These concessions to images of divine power long cherished by the popula­tion were no doubt expedient in a state committed to protracted military struggle with northern invaders.

But the most formidable enemies in the religious sphere were probably those within Song territory, and not just unassimilated non-Chinese peoples but also regular inhabitants of Chinese cultural areas who took up forms of religion seen as inimical to good order. The Manichaeans, for example, had not been extinguished by the persecution of 843, but continued to find adherents among the Chinese population. The rebellion of 920 alluded to above, though apparently within the tradition of Buddhist sectarian uprisings prompted by Chinese transformations of the apocalyptic beliefs, was blamed by one learned Buddhist on Manichaeans, perhaps as a diversionary tactic.[687] In the wake of the famous Fang La rebellion of 1119-21, which exploited religious imagery but does not seem to have had a strong religious element, a local magistrate was persuaded to allow the execution of several hundred ‘vegetarians'. These may well have been adherents of the later Manichaean tradition, but given that allegedly some 1-2 million perished in this uprising, these executions were in all probability merely precautionary and should not be seen as evidence of their insurrec­tionary ambitions.

In fact a lack of insurrectionary intent would seem to hold true for the subsequent history of this religious tradition in China, though it would have been amongst those groups viewed with suspicion by the government, since it came within the catch-all title devised at about the time of this episode to define unacceptable religious groups as those who ‘eat vegetables and wor­ship demons'. A vegetarian diet was a common feature of many Chinese religious movements, especially Buddhist ones, and the notion of demon worship was also so unclear that at one point a master who was a pillar of the Buddhist community suffered accusation under this rubric.

The later Manichaeans used the name ‘Teaching of Light', but this did not mean that various rebels claiming to be ‘Kings of Light' had any connection with them. That term, as the name of a future ruler, may be traced back to early origins in the Buddhist-inflected apocalyptic literature of the late sixth century, though it also occurs perfectly innocently in orthodox Buddhist sources. The other groups targeted by the pronouncements against vegetable-eating demon-worshippers, such as the White Lotus and White Cloud movements, were Buddhist associations of believers that had developed beyond the pur­view of monastic Buddhism, but they too apparently never harboured violent ambitions either.

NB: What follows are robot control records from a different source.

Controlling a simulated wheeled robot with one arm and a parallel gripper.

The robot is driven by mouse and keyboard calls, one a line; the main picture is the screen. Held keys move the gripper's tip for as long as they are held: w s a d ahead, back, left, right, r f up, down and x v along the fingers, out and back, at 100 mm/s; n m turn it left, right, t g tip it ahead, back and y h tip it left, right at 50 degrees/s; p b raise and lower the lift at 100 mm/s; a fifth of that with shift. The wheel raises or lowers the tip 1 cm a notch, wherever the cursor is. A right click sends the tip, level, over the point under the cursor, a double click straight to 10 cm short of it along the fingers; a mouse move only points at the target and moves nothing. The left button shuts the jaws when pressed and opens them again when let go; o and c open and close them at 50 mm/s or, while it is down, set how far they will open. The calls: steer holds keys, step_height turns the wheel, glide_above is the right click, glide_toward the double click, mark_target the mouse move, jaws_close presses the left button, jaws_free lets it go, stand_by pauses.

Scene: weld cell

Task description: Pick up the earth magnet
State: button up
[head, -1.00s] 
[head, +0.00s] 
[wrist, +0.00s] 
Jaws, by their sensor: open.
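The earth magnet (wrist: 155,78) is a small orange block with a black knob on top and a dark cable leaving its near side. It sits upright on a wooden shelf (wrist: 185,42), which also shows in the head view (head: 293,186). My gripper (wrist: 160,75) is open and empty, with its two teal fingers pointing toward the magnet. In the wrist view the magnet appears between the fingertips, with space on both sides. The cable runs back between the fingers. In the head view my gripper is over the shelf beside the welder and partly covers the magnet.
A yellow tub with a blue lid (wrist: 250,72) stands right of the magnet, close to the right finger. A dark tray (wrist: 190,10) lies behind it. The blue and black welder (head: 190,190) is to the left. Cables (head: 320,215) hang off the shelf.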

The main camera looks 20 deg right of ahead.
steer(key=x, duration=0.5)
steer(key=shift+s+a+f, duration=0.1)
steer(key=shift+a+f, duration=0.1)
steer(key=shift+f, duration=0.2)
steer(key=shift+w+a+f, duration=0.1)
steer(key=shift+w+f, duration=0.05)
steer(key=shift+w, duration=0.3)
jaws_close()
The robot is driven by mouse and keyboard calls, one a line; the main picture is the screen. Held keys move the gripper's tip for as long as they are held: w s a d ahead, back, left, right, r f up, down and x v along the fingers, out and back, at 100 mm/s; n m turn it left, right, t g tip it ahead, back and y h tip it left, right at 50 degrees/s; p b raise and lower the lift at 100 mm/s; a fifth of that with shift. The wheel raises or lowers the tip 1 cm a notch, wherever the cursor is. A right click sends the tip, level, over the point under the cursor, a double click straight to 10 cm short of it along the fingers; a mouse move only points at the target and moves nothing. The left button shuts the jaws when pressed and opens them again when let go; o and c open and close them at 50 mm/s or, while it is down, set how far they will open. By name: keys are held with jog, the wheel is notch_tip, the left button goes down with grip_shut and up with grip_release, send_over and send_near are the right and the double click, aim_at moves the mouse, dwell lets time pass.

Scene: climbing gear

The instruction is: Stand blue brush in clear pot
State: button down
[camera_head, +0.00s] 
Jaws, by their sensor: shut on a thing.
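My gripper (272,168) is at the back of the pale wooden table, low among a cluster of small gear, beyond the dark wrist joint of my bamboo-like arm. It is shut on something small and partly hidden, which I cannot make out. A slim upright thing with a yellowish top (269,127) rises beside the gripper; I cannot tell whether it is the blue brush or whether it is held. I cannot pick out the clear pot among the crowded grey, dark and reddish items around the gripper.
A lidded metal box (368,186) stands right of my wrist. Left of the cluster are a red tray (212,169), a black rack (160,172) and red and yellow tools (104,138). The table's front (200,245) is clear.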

The potential, however, for uprisings fuelled by apocalyptic expectations of the collapse of the existing order had by no means evaporated. This had become clear already in 1047, when a rebellion erupted in Hebei, predicting the arrival of Maitreya, the Buddha of the future; one of the scriptures named in the background to this rebellion, though previously unknown, is again mentioned in the late twelfth century. Messianic rebellions also troubled the Jin dynasty in 1161 and 1171; conquest by the Jurchen seems to have precipi­tated the appearance of a number of new religious movements that were viewed with suspicion by the government, though, for most, precise details of their beliefs remain obscure.[688] In general the sources on religious ideas in rebel movements up to the end of the thirteenth century do not provide enough documentation to be clear what beliefs were in play, beyond the use of popular prognostication manuals. By this point the whole of China had fallen to the Mongol invaders, an achievement that allowed Chinggis Khan to be identified posthumously by their Chinese Buddhist subjects as a Cakravartin world ruler, whose conquests furthermore took place under the auspices of fierce Tantric deities.[689] Given that the figures that they themselves worshipped were thus nothing if not wrathful, the Mongols seem to have been entirely relaxed about the objects of worship preferred by their Chinese subjects, so those erstwhile marginal groups that had been criticised for eating vegetables and worshipping demons under this regime flourished with little apparent fear of persecution. Conflict between Buddhists and Daoists did lead Khubilai Khan to decree the destruction of the canon of the latter in 1281, though this measure was eventually relaxed, and no general persecution of Daoism was ever contemplated.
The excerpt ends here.